Three books to tug on whatever iconoclastic threads lie pulsing away in the dark of your heart -- no, not the top three books. (Sweet lord, what would I have to believe of myself for that?!)

Nope -- just three that I found on my shelf. Read one of these when you feel humdrum and of little purpose and need to find proof of passion resonating inside yourself.

The Prince, by Niccolo Machiavelli

Don't feel badly about skipping sections. Yes, the whole thing's worth reading -- but what we're after here is that wild feeling of being ready to ditch 5th period math and hike down by the river. This is a great book for that feeling. Machiavelli sits close beside you saying, You could rule the world and make it what it ought to be, if only -- and then he tells you the secrets, and you can't believe none of the other kids in their desks is looking up from their test papers, but no, it's just you and him, and he is laying out for you a map of how to rule. And just about the time he says, "Hatred may be engendered by good deeds as well as bad ones. Therefore a prince who wishes to remain in power is often forced to be other than good," you realize he is maybe going to push you in the river and take your lunch money. But you still heard all these fantastic secrets while the others were busy finding x. (Which, as you know, is fifty.)

The Diary of Anais Nin, Volume 4

If you are a creative sort, this is for you on the day when you think if you have to see your day job cubicle one more time, you will in a rage begin ripping the gray carpet off its ersatz walls with your teeth and spitting the back the t-pins at your colleagues. This is for when you need to belong with someone who understands vast hours spent in the landscapes of friendship. Someone who understands hard work at her own printing press. Someone who invests herself completely in people, falls in love completely, observes completely, and then makes it all visible in art. In other words, someone so beautifully bizarre that she is past understanding her own bizarreness. She is just as apt to say: "Frances gave me a small velvet hat with a trailing feather, the latest fashion. Pablo repainted the feather a more vivid pink. I wear this dashing hat when we go to the theater or the ballet," as she is this: "Anxiety is love's greatest killer. It creates the failures." And she looks in your eyes and completely trusts you as her confidante and you become a skyscraper of human understanding and a vast reservoir of untapped art and you swear not to let her down, even if no one else gets it ever.

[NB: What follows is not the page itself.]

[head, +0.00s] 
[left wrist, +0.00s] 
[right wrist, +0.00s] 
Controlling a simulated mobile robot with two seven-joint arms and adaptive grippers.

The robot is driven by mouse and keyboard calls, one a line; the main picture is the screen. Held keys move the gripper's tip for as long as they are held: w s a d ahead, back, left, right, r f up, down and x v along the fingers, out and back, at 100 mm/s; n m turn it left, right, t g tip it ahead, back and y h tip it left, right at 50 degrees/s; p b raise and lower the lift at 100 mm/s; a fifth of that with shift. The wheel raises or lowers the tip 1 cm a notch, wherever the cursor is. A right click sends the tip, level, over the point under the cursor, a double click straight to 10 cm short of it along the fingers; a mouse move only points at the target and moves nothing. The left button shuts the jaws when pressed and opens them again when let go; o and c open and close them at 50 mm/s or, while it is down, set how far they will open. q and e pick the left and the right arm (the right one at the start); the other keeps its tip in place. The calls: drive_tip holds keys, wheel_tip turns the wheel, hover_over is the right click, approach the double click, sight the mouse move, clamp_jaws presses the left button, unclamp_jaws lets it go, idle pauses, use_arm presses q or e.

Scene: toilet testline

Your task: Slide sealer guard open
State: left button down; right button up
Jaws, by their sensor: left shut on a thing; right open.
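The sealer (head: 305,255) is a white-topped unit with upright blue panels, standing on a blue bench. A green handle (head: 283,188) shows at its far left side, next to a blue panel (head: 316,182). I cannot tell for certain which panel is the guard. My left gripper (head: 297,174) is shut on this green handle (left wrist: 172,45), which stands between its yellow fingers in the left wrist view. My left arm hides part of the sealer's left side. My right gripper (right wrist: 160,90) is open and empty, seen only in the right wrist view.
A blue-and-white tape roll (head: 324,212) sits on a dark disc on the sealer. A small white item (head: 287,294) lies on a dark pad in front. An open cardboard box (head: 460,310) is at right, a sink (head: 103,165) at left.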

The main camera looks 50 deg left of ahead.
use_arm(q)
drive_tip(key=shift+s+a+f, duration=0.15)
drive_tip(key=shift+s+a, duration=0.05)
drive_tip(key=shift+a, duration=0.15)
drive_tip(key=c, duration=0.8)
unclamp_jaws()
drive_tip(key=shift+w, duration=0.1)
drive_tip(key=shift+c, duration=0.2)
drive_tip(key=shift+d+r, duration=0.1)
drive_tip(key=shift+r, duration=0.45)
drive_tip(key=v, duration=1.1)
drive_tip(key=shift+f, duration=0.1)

Beyond the Wall, by Edward Abbey

This is for the day when you feel like marching out of wherever you are shouting, "Yeah? Who's with me!" Because Edward Abbey will be on your team. He has your back (if you are facing west). In this book of short pieces, he is passionate, obstinate, and in complete love with the American desert. He will do anything to save it from ruin. He will describe it so that you fall in love with it; he will call out for a fight anyone who threatens it. He will advocate sabotaging their machinery. "I take a dim view of dams," he says. "I find it hard to learn to love cement. . . a fully industrialized, thoroughly urbanized, elegantly computerized social system is not suitable for human habitation. Great for machines, yes. But unfit for people." And then he will say, "Who's with me?" and walk off into the snakes and teddy-bear cholla whether anyone is following him or not. And you want more badly than anything else to have the guts to go. You will have more of the guts to go wherever it is you need to charge off to after you read him.

That's it for tonight. Hope your bedtime stories are exactly what you need.